Wednesday, August 20,2008
Midway through the first day of last weekend’s first-ever All Points West music festival, Canadian indie super-group The New Pornographers gave a spirited, main-stage run through of “My Rights Versus Yours,” cementing the hooky tune, which first appeared as the power-popped lead track on last year’s Challengers, as the unofficial anthem of the three-day weekend.

“Same thing as it was last time,” sang lead Pornographer Carl Newman over shiny keyboards and backing harmonies, “but now it’s your rights versus mine.”

Your rights were the central issue at All Points West: what you could do; what you couldn’t; why or why not; and when, how many times, and for how long.

The over-21 and booze prone discovered that, should they want to watch laptop hipster Girl Talk conduct an onstage mash-up party while sipping overpriced swill from a plastic cup, they’d need to find a basically non-existent sight line between the nearest Beer Pen (an enclosed area serving as the only place one cold buy or consume anything fermented) and the Bullet Stage (the other two stages had even goofier names that I’ll graciously leave out of print); a handy tabbed wristband system attempted to ensure no one bought more than five over the entire day.

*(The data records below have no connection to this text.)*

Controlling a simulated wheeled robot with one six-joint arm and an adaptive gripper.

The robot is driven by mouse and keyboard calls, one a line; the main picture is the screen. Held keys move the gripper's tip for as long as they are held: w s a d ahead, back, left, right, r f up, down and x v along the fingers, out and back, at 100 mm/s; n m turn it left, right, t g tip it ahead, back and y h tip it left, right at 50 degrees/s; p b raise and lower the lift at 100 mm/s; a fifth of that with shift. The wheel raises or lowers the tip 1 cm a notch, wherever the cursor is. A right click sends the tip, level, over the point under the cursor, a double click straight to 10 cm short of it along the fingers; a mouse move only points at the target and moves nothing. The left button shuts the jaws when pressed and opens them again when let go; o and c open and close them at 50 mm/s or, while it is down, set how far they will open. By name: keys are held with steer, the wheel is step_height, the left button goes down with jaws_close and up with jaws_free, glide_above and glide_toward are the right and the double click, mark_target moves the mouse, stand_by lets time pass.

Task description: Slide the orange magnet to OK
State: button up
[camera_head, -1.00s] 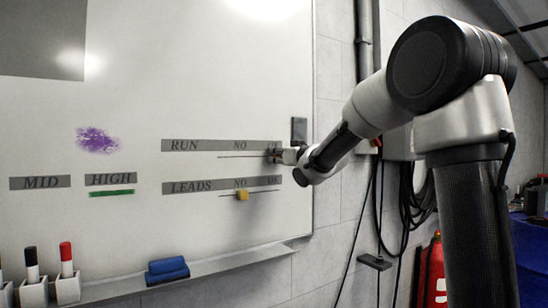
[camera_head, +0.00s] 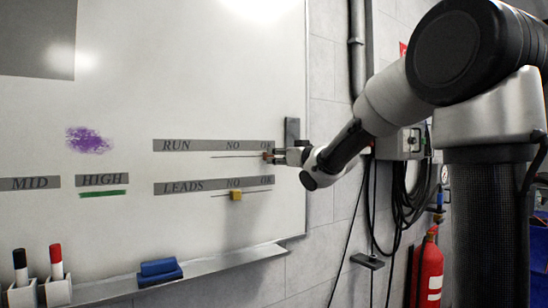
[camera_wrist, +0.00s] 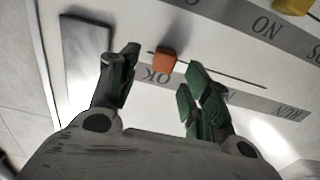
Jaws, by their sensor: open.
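The orange magnet (camera_head: 266,156) is on the thin line under the RUN strip (camera_head: 214,146) of the whiteboard. It sits below the OK label, near the line's right end. In the wrist view, which is turned over, the orange magnet (camera_wrist: 166,61) is beside the OK label (camera_wrist: 154,76). My gripper (camera_head: 277,156) is close to the board at the magnet's right. In the wrist view my gripper (camera_wrist: 160,72) is open, with green-padded fingers apart on either side of the magnet. I see gaps between both fingers and the magnet.
A yellow magnet (camera_head: 236,195) is on the LEADS line under NO; it also shows in the wrist view (camera_wrist: 292,5). A dark block (camera_head: 291,132) is at the board's right edge. A ledge (camera_head: 215,267) holds a blue eraser (camera_head: 160,272).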

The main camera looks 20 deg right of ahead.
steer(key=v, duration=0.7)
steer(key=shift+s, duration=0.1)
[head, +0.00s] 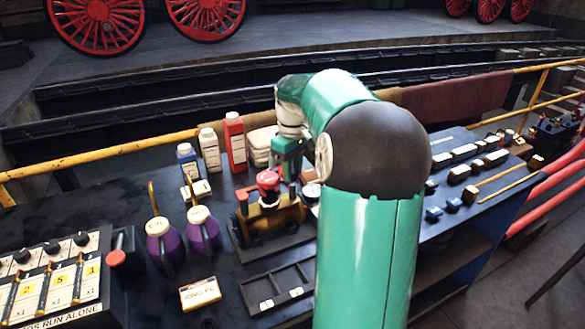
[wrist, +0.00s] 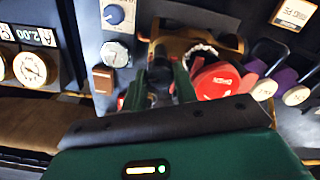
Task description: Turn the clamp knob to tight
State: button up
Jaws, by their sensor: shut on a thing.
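A brass and dark clamp fixture (head: 272,217) stands on the dark bench, with a red round cap (head: 268,180) on top. In the wrist view the red cap (wrist: 217,82) lies just right of the fingers and carries upside-down lettering. My gripper (head: 288,168) reaches down at the fixture's right rear, partly hidden by my arm. In the wrist view my gripper (wrist: 160,88) has its two green fingers on either side of a dark upright knob (wrist: 160,72), shut on it. The knob's markings and turn position cannot be read. The brass frame (wrist: 190,45) shows behind it.
Two purple jugs (head: 203,232) stand left of the fixture. Bottles, including a red one (head: 235,143), stand behind. An empty compartment tray (head: 277,288) lies in front. A gauge (wrist: 117,54) and a blue knob (wrist: 115,14) show beside the fixture.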

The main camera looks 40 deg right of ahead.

You wouldn’t necessarily have needed a drink to enjoy multi-instrumentalist and songwriter Andrew Bird—booked against Girl Talk on day one, but I caught some of both—as he whistled his way through a subtle set of his violin-looped and glockenspiel-augmented witty pop; it’s contemplative stuff, perhaps excepting the crowd-jolting punch of “Fake Palindromes” that the Chicago native doused us with, flamboyantly bending its vocal melody at whim.

By days two and three, when the serious musicianship of, respectively, Philly live hip-hop crew The Roots and jammy former Phish guitarist Trey Anastasio each reigned over hour-long sets, the crowd simply switched to different altered states. I’ll presume beer-tent sales diminished as attendees all around puffed on recreational joints, the modern music festival being the curious place where, while the Roots take a mini-jazz odyssey or barefoot hippie chicks dance to a noodly six-string, certain rights suddenly come into general acceptance, despite being serious public infractions in the larger world.

But what do I know about being a member of the public? As someone who dubiously practices in a form of journalism that mostly entails seeing bands for free, I gladly affixed my sticky press pass to my jeans each day in an effort to seamlessly glide into the various stages’ photo pits, something that wasn’t lost on me as The New Pornographers’ Newman repeated a lyric—”The truth in one free afternoon”—over and over in the bridge to “My Rights.”

The ticketed masses, paying $100 a day after Ticketmaster heaped surcharges upon their general admission purchases, came en masse for Radiohead’s two-night, back-to-back stint on evenings one and two. And Radiohead, dreamers that they are, tried their best to set the world to rights: Without special issued-by-the-band-only credentials, no one was getting into the area in front of the stage—leveling everyone, finally, on the same (literal) field—especially me.

Drunk or sober, stoned or straight, the bulk of the audience roared (then shushed) for every number the Oxford quintet unveiled. “How To Disappear Completely” so completely entranced me that, mid-song, I ceased to look at anything at all: not the band, not the bizarre vertical light installation that hung around them on stage nor the color-filtered, security camera–style images relaying claustrophobically close shots of Jonny Greenwood’s slender finger operating the Ondes Martinot or a zoom in on his bassist Colin Greenwood’s “No Age” tee as eerily displayed on giant monitors.

Between rarities (the title track from Kid A) and crowd pleasers (the band played “Paranoid Android” only on the first night, giving us better OK Computer fare like “Exit Music” on Saturday), the Radiohead crowd was as appreciatively engaged as anyone cramped in a crowded cage on the Jersey side of the Hudson could possibly be.

Necessary statutes were obeyed, long lines were waited in; rights, perhaps, were stripped away for an arguably greater good.

Somalian rapper K’naan, who surely knows better than us the chaos that ensues when everyone tries to get theirs all at once, told a decidedly un-hip-hop, anti–rock ‘n’ roll story about another festival he played where his set got cut short. “If I can’t play the song, then I can’t play the song,” he told the audience about the closing number he had to omit. “There’s rules,” he added.